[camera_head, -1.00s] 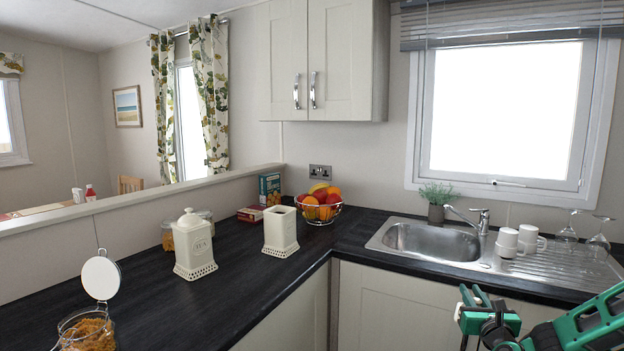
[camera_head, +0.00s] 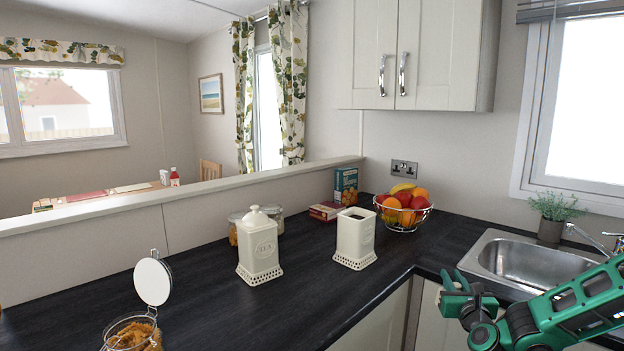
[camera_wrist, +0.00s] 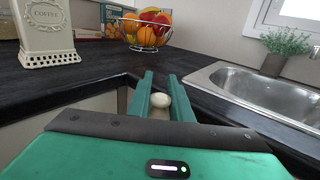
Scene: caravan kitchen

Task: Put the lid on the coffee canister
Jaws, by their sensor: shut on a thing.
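The coffee canister (camera_head: 355,240) is cream, square and open at the top. It stands upright on the dark worktop. In the wrist view its lettered side (camera_wrist: 47,38) shows at the upper left, with its top out of frame. My gripper (camera_head: 454,281) is at the right front, by the worktop edge near the sink, apart from the canister. In the wrist view my gripper (camera_wrist: 161,80) is shut on a round cream knob, which looks like that of the lid (camera_wrist: 161,101). The rest of the lid is hidden by my gripper.
A similar lidded tea canister (camera_head: 259,250) stands left of the coffee canister. Behind are glass jars (camera_head: 272,218), boxes (camera_head: 346,186) and a fruit bowl (camera_head: 403,214). An open jar (camera_head: 133,332) is at front left. The sink (camera_head: 530,260) is at right. Worktop between is clear.

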______

Reproduce the material in full, word for word, and omit the pictures.

[camera_head, -1.00s] 
[camera_head, +0.00s] 
[camera_wrist, +0.00s] 
Scene: caravan kitchen

Task: Put the lid on the coffee canister
Jaws, by their sensor: shut on a thing.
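The coffee canister (camera_head: 355,240) is cream, square and open at the top. It stands upright on the dark worktop. In the wrist view its lettered side (camera_wrist: 47,38) shows at the upper left, with its top out of frame. My gripper (camera_head: 454,281) is at the right front, by the worktop edge near the sink, apart from the canister. In the wrist view my gripper (camera_wrist: 161,80) is shut on a round cream knob, which looks like that of the lid (camera_wrist: 161,101). The rest of the lid is hidden by my gripper.
A similar lidded tea canister (camera_head: 259,250) stands left of the coffee canister. Behind are glass jars (camera_head: 272,218), boxes (camera_head: 346,186) and a fruit bowl (camera_head: 403,214). An open jar (camera_head: 133,332) is at front left. The sink (camera_head: 530,260) is at right. Worktop between is clear.

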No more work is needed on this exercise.